Tamara Lipen is receiving the Certificate of Honour and the Medal, 28.02.95
Varaksa, Emiliya
Varaksa, Vyacheslav
Lipen (Varaksa), Tamara
Emiliya Varaksa lived in Minsk with her three children, Vyacheslav, Tamara and Boris. Before the war, most of her neighbors were Jews and her children had many Jewish friends. A short time after the German-Soviet war broke out, when the Germans established a ghetto in Minsk, Varaksa began to assist her former neighbors interned in the ghetto. Her two eldest children, 14-year-old Vyacheslav and 13-year-old Tamara helped her. Despite their young age, they proved to be courageous and wise beyond their years. They sneaked under the barbed wire fence and into the ghetto a number of times each week to deliver food and clothes to their friends. On November 6, 1941, on the eve of the first Aktion in the ghetto, Fanya Kelner and her 8-year-old daughter Inessa (later Degtyarik), and the Kuznetsov, and Margolin families managed to escape the ghetto with the assistance of Vyacheslav and Tamara, who escorted the Jewish families from the ghetto to their home. They hid there for the duration of the Aktion and then returned to the ghetto. During the second Aktion, the entire Kuznetsov family was murdered while 15-year-old Izya Margolin, and the Kelners were hidden in the Varaksas’ basement.
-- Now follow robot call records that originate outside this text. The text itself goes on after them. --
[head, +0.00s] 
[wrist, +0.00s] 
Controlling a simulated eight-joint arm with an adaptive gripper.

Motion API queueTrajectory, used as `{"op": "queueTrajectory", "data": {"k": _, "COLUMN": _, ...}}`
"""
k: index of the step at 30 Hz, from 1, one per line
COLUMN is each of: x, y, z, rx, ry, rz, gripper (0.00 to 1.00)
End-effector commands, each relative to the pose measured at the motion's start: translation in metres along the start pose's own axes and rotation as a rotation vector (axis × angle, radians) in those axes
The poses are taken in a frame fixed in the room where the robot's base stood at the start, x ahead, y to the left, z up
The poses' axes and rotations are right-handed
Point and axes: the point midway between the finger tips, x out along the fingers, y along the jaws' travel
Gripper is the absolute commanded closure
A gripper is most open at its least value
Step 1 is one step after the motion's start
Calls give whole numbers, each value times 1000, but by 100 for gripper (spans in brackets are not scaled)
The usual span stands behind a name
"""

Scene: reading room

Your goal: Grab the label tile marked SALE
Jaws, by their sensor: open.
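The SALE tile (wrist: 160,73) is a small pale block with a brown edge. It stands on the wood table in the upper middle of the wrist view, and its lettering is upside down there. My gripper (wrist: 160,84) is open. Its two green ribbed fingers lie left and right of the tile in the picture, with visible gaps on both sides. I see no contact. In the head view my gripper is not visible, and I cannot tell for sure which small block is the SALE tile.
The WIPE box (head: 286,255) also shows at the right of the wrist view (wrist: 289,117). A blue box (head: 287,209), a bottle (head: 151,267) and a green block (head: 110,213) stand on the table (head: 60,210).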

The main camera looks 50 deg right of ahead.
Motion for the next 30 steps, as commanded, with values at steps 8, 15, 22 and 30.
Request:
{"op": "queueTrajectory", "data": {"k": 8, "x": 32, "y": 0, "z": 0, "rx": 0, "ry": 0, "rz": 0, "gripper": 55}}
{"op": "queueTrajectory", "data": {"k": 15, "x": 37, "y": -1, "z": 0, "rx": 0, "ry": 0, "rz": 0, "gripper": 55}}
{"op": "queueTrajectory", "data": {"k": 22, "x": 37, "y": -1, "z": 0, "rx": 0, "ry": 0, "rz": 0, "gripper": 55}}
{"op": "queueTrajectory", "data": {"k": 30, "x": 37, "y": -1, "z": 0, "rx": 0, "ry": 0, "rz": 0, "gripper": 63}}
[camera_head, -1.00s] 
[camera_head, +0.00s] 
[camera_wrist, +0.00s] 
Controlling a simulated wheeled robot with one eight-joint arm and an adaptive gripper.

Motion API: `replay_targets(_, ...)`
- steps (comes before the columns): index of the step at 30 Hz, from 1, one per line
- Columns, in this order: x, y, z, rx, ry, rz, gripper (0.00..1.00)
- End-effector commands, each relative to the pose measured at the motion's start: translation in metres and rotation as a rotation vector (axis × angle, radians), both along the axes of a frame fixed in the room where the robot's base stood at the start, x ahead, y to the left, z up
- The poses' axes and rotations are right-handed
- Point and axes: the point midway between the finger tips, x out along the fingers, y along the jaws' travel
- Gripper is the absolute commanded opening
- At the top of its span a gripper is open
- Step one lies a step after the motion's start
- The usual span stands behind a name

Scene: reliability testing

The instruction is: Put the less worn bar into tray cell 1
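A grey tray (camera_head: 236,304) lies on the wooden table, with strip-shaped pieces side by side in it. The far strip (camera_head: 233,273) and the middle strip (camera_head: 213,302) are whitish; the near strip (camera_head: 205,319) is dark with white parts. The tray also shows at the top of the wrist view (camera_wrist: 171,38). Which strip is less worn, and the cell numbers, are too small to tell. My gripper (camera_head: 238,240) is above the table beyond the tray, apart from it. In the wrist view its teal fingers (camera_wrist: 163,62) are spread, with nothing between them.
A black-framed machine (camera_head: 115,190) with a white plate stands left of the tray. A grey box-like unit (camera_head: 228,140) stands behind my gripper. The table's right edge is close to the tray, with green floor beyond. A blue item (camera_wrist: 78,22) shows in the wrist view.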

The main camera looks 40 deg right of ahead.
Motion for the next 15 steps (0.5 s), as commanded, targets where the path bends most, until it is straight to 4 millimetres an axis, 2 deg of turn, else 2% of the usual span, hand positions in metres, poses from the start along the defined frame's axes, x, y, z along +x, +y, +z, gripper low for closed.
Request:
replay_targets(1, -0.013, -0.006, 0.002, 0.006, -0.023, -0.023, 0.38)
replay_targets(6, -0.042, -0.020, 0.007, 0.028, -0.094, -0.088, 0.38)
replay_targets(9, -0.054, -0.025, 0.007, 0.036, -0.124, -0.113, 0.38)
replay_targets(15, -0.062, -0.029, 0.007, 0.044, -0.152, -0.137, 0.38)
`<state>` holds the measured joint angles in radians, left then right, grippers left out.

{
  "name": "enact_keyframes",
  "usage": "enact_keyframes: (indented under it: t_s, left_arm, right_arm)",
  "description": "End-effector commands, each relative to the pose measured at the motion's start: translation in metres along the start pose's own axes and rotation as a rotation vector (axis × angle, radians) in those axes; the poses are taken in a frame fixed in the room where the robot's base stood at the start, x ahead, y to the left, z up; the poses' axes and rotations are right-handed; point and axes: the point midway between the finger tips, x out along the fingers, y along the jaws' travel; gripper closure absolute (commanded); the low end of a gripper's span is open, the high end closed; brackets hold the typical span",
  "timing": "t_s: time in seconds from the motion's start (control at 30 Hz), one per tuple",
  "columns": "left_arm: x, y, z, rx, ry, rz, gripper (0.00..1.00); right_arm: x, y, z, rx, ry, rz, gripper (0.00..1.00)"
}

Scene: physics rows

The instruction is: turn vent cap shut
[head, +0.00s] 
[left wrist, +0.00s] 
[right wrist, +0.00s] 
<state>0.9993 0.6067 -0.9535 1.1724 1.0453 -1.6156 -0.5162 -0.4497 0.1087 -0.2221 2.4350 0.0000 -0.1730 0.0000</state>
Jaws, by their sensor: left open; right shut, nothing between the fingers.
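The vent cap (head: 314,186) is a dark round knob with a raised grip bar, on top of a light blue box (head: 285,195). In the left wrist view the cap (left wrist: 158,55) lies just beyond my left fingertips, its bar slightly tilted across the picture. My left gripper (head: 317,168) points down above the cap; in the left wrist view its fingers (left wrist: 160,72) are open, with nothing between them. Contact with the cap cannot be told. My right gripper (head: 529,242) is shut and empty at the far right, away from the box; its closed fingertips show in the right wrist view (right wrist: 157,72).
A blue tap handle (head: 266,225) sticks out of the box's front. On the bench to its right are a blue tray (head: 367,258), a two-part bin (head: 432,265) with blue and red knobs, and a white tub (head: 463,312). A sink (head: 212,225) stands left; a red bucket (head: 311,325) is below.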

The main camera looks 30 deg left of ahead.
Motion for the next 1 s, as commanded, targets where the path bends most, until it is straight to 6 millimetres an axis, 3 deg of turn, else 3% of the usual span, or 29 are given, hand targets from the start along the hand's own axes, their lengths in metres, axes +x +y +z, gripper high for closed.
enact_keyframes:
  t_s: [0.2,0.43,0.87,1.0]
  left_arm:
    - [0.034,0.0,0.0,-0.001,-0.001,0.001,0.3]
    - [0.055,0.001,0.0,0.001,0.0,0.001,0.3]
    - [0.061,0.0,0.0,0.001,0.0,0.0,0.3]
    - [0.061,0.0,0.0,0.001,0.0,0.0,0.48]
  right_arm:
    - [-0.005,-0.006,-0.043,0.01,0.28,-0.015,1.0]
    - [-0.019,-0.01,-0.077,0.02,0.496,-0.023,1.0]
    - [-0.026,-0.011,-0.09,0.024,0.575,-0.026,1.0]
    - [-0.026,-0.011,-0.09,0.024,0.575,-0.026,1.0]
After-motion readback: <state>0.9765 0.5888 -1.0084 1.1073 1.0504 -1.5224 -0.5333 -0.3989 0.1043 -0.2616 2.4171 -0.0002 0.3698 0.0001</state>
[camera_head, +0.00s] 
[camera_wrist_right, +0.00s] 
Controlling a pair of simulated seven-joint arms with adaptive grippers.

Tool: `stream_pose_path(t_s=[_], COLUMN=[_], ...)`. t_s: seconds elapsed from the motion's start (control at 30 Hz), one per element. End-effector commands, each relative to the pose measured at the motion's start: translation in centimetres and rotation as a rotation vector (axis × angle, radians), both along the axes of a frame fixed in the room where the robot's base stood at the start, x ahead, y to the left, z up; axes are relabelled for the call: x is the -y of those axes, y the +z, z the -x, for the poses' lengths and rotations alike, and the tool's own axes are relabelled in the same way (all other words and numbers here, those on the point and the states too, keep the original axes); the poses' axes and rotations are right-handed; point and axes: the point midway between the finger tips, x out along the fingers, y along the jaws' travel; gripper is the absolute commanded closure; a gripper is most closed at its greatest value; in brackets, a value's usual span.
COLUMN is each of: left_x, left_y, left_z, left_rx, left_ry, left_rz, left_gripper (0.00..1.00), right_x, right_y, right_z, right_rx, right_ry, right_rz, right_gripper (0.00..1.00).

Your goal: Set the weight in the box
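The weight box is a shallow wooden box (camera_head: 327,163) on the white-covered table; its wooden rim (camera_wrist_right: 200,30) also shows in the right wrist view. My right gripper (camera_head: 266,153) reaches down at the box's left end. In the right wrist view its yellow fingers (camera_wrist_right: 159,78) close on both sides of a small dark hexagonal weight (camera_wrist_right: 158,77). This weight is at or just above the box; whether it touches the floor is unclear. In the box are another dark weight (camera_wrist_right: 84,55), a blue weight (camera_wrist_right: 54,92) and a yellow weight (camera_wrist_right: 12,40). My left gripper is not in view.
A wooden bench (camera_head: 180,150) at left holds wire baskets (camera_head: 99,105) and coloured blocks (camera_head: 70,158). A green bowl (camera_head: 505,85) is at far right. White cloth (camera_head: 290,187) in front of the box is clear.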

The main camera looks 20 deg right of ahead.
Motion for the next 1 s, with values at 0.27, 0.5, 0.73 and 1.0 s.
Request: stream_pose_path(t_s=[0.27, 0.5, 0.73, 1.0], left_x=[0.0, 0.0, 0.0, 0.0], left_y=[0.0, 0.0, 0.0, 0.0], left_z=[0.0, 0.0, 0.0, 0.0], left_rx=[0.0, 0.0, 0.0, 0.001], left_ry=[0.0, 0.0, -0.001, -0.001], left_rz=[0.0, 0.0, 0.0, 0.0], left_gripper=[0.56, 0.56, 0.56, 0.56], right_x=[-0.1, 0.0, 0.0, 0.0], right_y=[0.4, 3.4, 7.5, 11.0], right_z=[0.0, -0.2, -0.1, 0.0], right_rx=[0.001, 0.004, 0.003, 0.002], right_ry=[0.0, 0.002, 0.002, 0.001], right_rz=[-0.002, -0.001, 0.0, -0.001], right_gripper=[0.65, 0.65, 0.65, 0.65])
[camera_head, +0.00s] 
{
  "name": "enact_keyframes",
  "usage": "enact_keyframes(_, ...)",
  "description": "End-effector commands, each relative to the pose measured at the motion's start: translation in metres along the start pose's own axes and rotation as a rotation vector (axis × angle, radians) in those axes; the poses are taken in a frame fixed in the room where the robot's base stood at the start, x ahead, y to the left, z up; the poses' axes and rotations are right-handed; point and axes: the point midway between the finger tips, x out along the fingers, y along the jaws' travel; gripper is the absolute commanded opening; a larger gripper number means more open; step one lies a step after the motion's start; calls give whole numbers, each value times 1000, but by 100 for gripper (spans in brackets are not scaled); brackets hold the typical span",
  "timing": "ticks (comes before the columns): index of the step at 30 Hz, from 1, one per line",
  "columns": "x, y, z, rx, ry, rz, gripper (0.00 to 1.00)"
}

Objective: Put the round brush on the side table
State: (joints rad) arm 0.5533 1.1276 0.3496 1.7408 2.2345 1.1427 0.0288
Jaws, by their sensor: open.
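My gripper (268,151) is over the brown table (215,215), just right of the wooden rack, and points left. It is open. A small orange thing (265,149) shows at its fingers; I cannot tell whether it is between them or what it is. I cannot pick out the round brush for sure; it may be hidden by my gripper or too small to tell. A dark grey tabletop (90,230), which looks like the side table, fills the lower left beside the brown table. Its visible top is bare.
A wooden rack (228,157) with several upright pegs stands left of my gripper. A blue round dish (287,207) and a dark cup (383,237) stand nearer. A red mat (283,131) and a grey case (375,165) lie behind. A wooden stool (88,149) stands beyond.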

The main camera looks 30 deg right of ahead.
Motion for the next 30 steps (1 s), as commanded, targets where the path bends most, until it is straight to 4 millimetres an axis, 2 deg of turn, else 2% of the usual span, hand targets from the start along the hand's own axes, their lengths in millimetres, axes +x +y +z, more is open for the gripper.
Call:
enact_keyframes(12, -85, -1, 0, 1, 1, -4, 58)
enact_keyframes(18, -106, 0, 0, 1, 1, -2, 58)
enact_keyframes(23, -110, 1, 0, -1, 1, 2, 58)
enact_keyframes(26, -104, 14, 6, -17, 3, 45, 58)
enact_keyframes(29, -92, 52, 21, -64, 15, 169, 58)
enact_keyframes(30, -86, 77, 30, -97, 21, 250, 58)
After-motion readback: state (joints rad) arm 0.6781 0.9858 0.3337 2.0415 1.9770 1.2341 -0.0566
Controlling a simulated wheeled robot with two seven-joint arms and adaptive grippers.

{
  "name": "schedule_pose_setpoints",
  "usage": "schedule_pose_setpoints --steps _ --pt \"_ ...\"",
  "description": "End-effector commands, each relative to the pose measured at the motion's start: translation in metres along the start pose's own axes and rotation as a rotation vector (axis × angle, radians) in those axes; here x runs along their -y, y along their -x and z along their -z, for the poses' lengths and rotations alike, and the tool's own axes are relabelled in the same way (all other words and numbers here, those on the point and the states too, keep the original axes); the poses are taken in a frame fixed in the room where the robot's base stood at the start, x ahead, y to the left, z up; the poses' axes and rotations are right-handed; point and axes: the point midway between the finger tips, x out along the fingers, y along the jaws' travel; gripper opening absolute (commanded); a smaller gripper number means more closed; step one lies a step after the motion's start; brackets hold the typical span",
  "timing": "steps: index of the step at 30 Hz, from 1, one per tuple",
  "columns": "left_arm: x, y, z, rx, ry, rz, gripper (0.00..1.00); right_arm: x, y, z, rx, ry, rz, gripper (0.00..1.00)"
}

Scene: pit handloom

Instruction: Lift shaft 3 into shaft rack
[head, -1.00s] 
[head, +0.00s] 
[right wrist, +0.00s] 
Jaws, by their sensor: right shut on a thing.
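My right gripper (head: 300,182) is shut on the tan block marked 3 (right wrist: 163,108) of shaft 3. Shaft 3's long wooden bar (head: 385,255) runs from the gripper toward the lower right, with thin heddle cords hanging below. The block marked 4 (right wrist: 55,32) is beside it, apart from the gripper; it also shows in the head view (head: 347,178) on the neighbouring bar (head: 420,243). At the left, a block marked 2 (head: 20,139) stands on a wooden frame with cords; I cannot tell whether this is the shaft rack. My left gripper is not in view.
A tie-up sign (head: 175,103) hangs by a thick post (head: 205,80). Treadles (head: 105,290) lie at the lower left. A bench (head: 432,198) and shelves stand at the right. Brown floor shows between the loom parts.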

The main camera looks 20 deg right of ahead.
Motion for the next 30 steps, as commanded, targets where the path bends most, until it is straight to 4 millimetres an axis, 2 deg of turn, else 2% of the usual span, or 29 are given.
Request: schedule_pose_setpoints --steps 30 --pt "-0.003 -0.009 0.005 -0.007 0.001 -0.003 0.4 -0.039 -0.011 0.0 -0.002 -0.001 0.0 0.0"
In autumn 1943, after the ghetto was liquidated, the Varaksas’ home became a permanent shelter for Inessa Kelner, who stayed there until the liberation. In the meantime, Varaksa obtained false identity papers for Fanya Kelner and Izya Margolin and, equipped with these, Vyacheslav and Tamara took them to a village in the vicinity of Radoszkowice, Wilno District (today Radashkovichy, Minsk District), where they had relatives. The journey to the village was fraught with danger but they managed to arrive there safely thanks to Tamara (later Lipen) and Vyacheslav. Using the Polish name Josef Kozlowski, Margolin joined the partisans and Fanya Kelner lived and worked under an assumed identity until the liberation of the area, inJuly 1944. After the war, the rescued remained in Belarus and maintained contact with the Varaksas.
On October 25, 1994, Yad Vashem recognized Emiliya Varaksa as Righteous Among the Nations.
On March 5, 2001, Yad Vashem recognized Vyacheslav Varaksa and Tamara Lipen as Righteous Among the Nations.